Nel 1981 Claudio Cecchetto porta al successo il brano Gioca Jouer, introducendo i balli di gruppo nel panorama musicale italiano. Il ballo ebbe un enorme successo popolare, restando in vetta alle classifiche per settimane. Chi c’era si ricorda che il pollice alzato era il simbolo di autostop, mentre OK si faceva unendo pollice e indice in una specie di O (chi non c’era può godersi questo piccolo revival anni ’80 qui).
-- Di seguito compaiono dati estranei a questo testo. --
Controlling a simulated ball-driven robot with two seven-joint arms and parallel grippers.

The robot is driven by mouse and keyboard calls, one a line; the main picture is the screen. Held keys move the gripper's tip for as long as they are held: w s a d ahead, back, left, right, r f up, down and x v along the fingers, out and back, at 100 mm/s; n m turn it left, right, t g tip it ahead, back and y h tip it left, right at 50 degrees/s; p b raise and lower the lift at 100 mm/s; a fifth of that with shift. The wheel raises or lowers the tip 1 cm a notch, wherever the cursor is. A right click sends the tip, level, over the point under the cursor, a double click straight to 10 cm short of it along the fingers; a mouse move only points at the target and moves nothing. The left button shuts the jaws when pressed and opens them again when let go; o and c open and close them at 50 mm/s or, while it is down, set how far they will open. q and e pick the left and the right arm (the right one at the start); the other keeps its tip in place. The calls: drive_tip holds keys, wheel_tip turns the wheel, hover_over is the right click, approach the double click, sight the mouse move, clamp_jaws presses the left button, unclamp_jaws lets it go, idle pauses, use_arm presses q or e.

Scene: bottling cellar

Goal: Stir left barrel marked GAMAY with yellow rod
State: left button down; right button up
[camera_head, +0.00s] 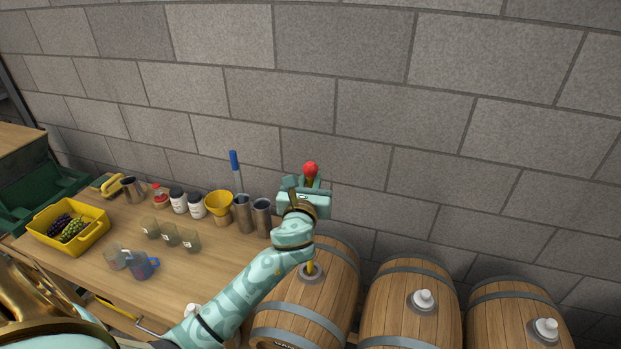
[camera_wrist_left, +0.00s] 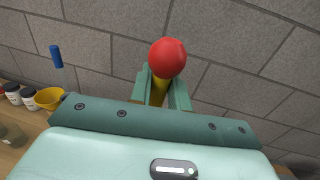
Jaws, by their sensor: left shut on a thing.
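The left barrel (camera_head: 334,290) lies on its side with part of a dark label at the picture's lower edge; I cannot read the label fully. My left gripper (camera_head: 309,184) is above this barrel, shut on the yellow rod (camera_head: 310,267) just below its red ball top (camera_head: 310,169). The red ball also shows in the left wrist view (camera_wrist_left: 167,58), above the gripper fingers (camera_wrist_left: 163,92). The rod's lower part stands in the barrel's top hole; its end is hidden inside. The middle of the rod is hidden behind my arm. My right gripper is not in view.
Two more barrels (camera_head: 408,312) (camera_head: 511,310) with white bungs lie to the right. A wooden table (camera_head: 190,270) at left holds a yellow crate (camera_head: 95,239) of grapes, glasses, bottles, metal cylinders and a yellow funnel (camera_head: 219,203). A stone wall rises behind.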

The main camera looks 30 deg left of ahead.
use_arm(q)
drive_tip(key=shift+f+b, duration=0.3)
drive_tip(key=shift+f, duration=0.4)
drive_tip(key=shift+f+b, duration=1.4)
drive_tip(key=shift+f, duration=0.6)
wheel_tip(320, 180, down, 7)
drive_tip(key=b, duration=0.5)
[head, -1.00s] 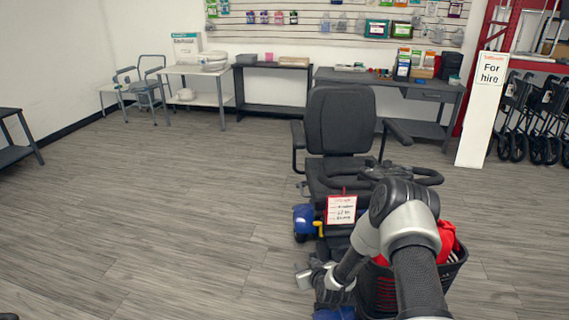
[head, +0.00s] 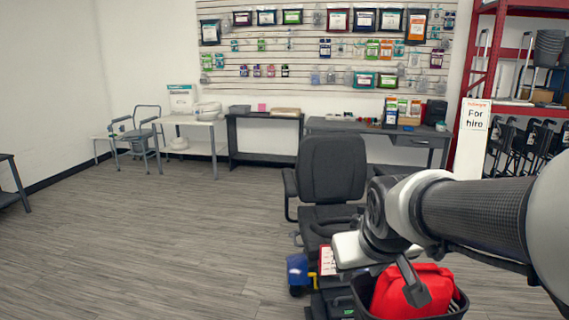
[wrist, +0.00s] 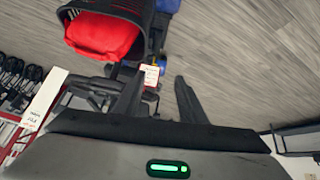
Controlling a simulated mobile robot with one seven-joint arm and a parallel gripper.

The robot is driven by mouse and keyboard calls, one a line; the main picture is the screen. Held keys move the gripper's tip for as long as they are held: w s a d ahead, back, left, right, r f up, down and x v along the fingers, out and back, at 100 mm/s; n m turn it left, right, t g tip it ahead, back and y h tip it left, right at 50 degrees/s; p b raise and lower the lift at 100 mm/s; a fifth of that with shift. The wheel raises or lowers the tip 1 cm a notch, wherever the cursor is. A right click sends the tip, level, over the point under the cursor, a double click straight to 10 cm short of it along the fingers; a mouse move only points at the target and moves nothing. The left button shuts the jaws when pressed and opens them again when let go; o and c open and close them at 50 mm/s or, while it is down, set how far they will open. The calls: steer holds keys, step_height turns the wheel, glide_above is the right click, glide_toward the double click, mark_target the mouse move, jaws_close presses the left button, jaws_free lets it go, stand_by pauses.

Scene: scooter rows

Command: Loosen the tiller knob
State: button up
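The mobility scooter shows in the head view, with its black seat (head: 332,170) upright and a blue body part (head: 298,270) low on its left side. Its tiller is mostly hidden behind my arm. I cannot pick out the tiller knob in either current view. A white, red-edged tag (head: 327,260) hangs at the front, and also shows in the wrist view (wrist: 150,75). A black basket (head: 462,303) holds a red bag (head: 415,290); both show upper left in the wrist view. My gripper (wrist: 160,80) has its fingers apart with nothing between them, pointing towards the scooter.
A "For hire" sign board (head: 473,138) stands right of the scooter, before a red rack (head: 487,50) and several folded walkers (head: 515,150). Tables and a commode chair (head: 140,138) line the back wall. The floor (head: 170,240) left of the scooter is clear.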

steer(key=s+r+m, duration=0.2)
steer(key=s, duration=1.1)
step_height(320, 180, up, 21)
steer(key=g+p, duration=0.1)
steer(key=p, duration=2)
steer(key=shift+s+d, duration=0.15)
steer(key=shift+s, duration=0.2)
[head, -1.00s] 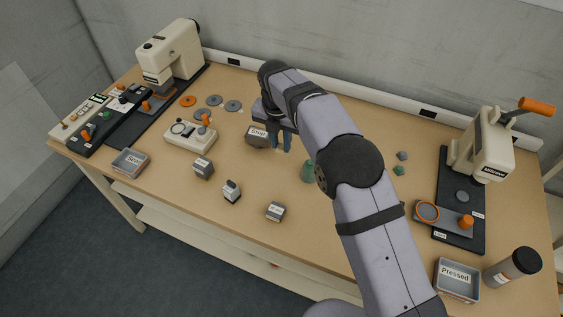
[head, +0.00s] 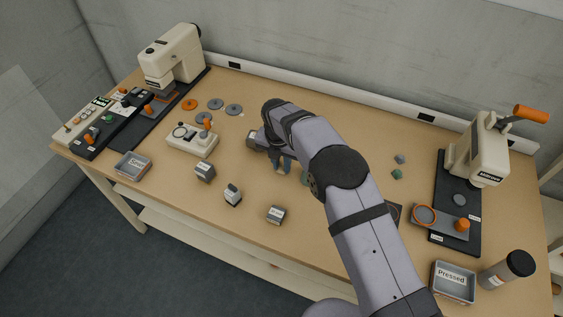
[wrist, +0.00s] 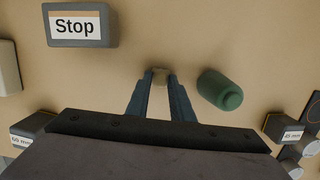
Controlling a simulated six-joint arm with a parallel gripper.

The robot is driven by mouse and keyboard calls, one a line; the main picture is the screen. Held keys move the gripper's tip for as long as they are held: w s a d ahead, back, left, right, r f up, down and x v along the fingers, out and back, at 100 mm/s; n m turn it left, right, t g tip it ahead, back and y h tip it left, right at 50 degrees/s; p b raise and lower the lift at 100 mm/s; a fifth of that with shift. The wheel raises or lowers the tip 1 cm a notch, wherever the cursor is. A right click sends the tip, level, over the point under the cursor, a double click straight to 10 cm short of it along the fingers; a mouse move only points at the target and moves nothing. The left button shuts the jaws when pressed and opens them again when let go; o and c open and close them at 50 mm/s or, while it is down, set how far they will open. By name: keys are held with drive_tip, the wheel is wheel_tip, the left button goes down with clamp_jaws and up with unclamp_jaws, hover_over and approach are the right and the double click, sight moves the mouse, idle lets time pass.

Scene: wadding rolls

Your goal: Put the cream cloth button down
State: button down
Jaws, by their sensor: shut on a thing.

Da quando esiste Facebook, il pollice alzato simboleggia universalmente qualcosa che ci piace, pare in relazione agli antichi Romani e agli spettacoli circensi.
In realtà non esistono prove sul fatto che i Romani utilizzassero il verso del pollice per condannare a morte o salvare un gladiatore, è probabile invece che il pollice chiuso nel pugno simboleggiasse la spada nel fodero e fosse quindi il segnale del giudice per risparmiare la vita dei contendenti, così come visibile su un medaglione romano del III secolo, su cui è raffigurato un giudice, accanto a due gladiatori, nell’atto di premere il pollice nel pugno chiuso, con l’iscrizione «quelli in piedi verranno liberati». L’interpretazione errata, ma ancor oggi diffusa, si deve probabilmente ad un quadro del 1872 di Jean-Léon Gérôme, intitolato appunto “pollice verso”.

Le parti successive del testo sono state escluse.